The Lake Erie water problem has spread to southeast Michigan now and that state's senior senator, Carl Levin, also seems more concerned with flushing taxpayer money down the Ukrainian sewer than figuring out what to do about the drinking water for 150,000 people who live in Monroe County, a Democratic bastion in southeast Michigan, I might add, and the only county of the 7 that make up MI-07 to have voted to replace right-wing extremist Tim Walberg with a Democrat last cycle. Monroe went for Senator Stabenow with 57% against Republican challenger Pete Hoekstra. They deserve the attention of their elected officials, instead of Levin breaking with Obama to try to force more money into more lethal weapons systems for Ukraine, including surface to air missiles (which the rebels don't have and which can only be used against Russia).
President Obama, however, on Tuesday ruled out providing arms to Ukraine, one day after the country’s defense minister asked for more military assistance.

“The issue, at this point, is not the Ukrainian capacity to outfight the separatists,” Obama said.

Levin said he disagreed.

"What the president said … is not satisfactory to me, when he said 'we're hoping for a peaceful outcome,’” Levin said. “Obviously we are."

“I don’t think it’s defensible to draw a line between lethal and non-lethal as to what type of assistance we provide,” he added.

Sen.
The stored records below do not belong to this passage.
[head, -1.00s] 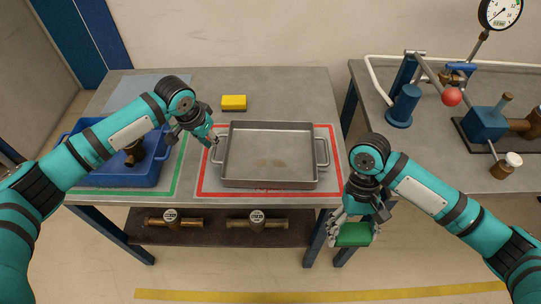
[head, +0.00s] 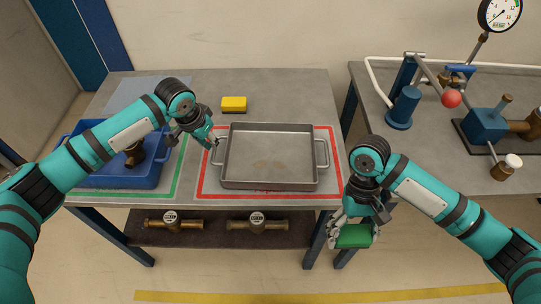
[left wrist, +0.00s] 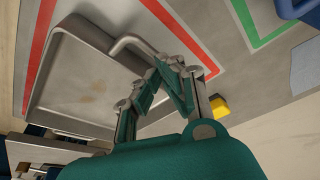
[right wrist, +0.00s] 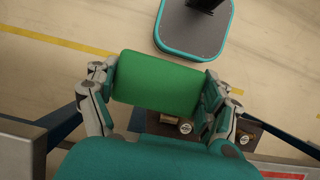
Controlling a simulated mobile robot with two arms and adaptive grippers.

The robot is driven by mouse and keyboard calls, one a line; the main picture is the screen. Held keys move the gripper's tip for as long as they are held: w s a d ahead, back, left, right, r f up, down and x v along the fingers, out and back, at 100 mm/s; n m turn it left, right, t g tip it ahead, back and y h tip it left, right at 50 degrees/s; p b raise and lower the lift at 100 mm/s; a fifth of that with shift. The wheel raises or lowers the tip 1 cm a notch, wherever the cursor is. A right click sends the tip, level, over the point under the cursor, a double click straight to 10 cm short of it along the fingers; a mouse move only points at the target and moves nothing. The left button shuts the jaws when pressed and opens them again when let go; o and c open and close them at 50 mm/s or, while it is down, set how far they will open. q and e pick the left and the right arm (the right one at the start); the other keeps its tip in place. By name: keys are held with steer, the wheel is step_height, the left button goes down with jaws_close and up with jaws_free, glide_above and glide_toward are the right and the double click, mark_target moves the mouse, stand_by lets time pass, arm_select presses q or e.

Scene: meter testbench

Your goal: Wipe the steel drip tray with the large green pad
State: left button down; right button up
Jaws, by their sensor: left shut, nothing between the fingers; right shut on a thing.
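The steel drip tray (head: 269,183) sits inside the red outline on the grey table, with faint brown stains on its floor. It also shows in the left wrist view (left wrist: 70,112). My left gripper (head: 214,143) is shut and empty beside the tray's left handle. In the left wrist view its fingertips (left wrist: 168,62) meet close to that handle; I cannot tell whether they touch it. My right gripper (head: 354,226) is shut on the large green pad (head: 354,237), off the table's front right corner. In the right wrist view the pad (right wrist: 158,84) lies between the fingers.
A yellow sponge (head: 234,104) lies behind the tray. A blue bin (head: 145,178) with a brass part stands at left in a green outline. A lower shelf (head: 215,236) holds brass meters. A second table with a pump and gauge (head: 500,12) stands at right, across a gap.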

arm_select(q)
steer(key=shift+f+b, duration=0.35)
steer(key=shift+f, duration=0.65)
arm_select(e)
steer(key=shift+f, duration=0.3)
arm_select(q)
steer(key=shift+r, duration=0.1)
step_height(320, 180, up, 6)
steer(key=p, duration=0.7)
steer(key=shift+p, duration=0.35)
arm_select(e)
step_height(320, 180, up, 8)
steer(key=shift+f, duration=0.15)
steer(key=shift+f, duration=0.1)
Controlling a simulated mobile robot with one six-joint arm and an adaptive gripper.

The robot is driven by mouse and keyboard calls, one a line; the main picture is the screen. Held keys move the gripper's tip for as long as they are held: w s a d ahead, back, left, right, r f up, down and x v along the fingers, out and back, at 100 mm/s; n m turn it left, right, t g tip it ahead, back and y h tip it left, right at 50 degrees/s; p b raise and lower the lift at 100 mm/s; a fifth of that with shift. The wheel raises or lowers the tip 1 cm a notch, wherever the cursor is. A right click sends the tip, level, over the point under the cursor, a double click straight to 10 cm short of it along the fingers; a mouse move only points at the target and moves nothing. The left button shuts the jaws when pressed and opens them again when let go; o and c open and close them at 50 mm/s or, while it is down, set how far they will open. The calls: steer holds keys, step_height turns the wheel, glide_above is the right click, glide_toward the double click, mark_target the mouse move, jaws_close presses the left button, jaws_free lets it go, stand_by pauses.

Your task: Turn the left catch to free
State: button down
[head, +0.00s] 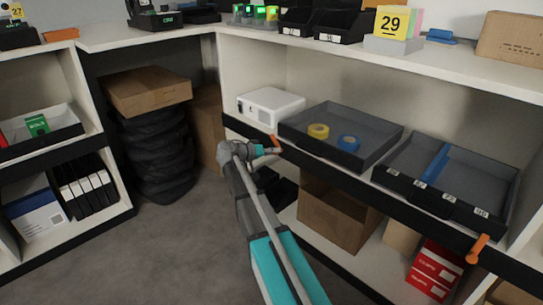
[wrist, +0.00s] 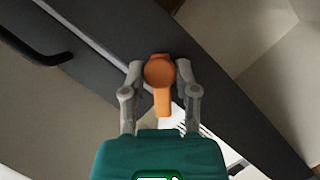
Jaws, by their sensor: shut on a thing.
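The left catch (wrist: 162,85) is orange, with a round head and a short lever, mounted on the dark front rail (wrist: 225,105). In the wrist view its lever points down the picture, toward my gripper's palm. My gripper (wrist: 160,72) is shut on the catch, one grey finger on each side. In the head view the left catch (head: 275,141) is a small orange spot at my gripper (head: 271,149); most of it is too small to make out. The right catch (head: 478,248) is orange and sits at the rail's right end, apart from my gripper.
A dark tray (head: 378,163) with a yellow and a blue tape roll stands above the rail. A second dark tray (head: 490,214) is to its right, and a white box (head: 270,104) to its left. Cartons (head: 335,218) stand below. Floor (head: 150,260) is clear at left.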

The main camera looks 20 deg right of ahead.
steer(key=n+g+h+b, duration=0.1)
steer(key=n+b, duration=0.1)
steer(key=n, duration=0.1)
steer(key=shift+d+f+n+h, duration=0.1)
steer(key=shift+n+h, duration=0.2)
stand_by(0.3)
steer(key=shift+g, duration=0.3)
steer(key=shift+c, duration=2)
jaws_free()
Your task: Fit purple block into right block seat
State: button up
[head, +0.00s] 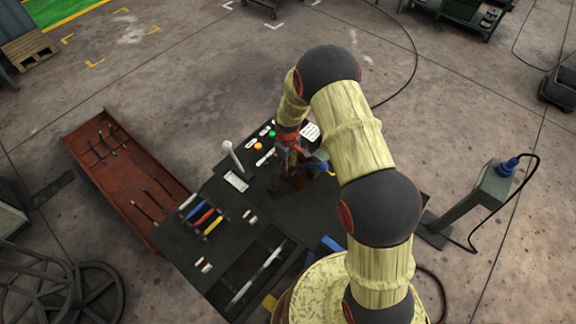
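My arm reaches over a dark work table (205,240) from the lower right. My gripper (291,178) is low over the table's far half, beside a small cluster of red and green-blue parts. It is small and dark here, and its finger opening cannot be made out. I cannot pick out the purple block; it may be hidden by my gripper or arm. I cannot tell which feature is the right block seat. Two small white-and-brown marked spots, one near the table's middle (250,217) and one near its left edge (203,265), show on the tabletop.
Red, blue and yellow-handled tools (203,215) lie on the table. A white post (231,154) stands at its far left edge, near green and orange buttons (258,146). A long rust-red tray (130,172) is left. A grey-green pedestal (482,203) with a blue plug stands right.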

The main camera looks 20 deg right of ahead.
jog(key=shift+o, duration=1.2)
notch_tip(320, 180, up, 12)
Lindsey Graham (R-S.C.) said Ukraine’s wish list includes items ranging from body armor and Humvees to F-16 fighter jets.

Levin said Ukraine understands the U.S. would not send in troops, but acknowledged that if Russian forces did cross the border “it would be very difficult to stop them.”

He said Ukraine’s military leader recognize they might be undertaking a “difficult road” that could lead to a “guerilla-type effort against the Russians.”

Levin predicted that Moscow would give a “flimsy excuse” to move across the border into Ukraine.
Who does Levin think he is, John McCain? And the 2 other stooges, Kelly Ayotte (R-NH) and Lindsey Graham (R-SC) are both backing spending more money-- no offsets?-- on weapons fro Ukraine. Lindsey, a simpering, twisted and pathetic closet case afraid of his own constituents, sought to goad Obama into a path towards war with nuclear-armed Russian by braying that "The bottom line is this administration is afraid of confronting the Russians." What an asshole!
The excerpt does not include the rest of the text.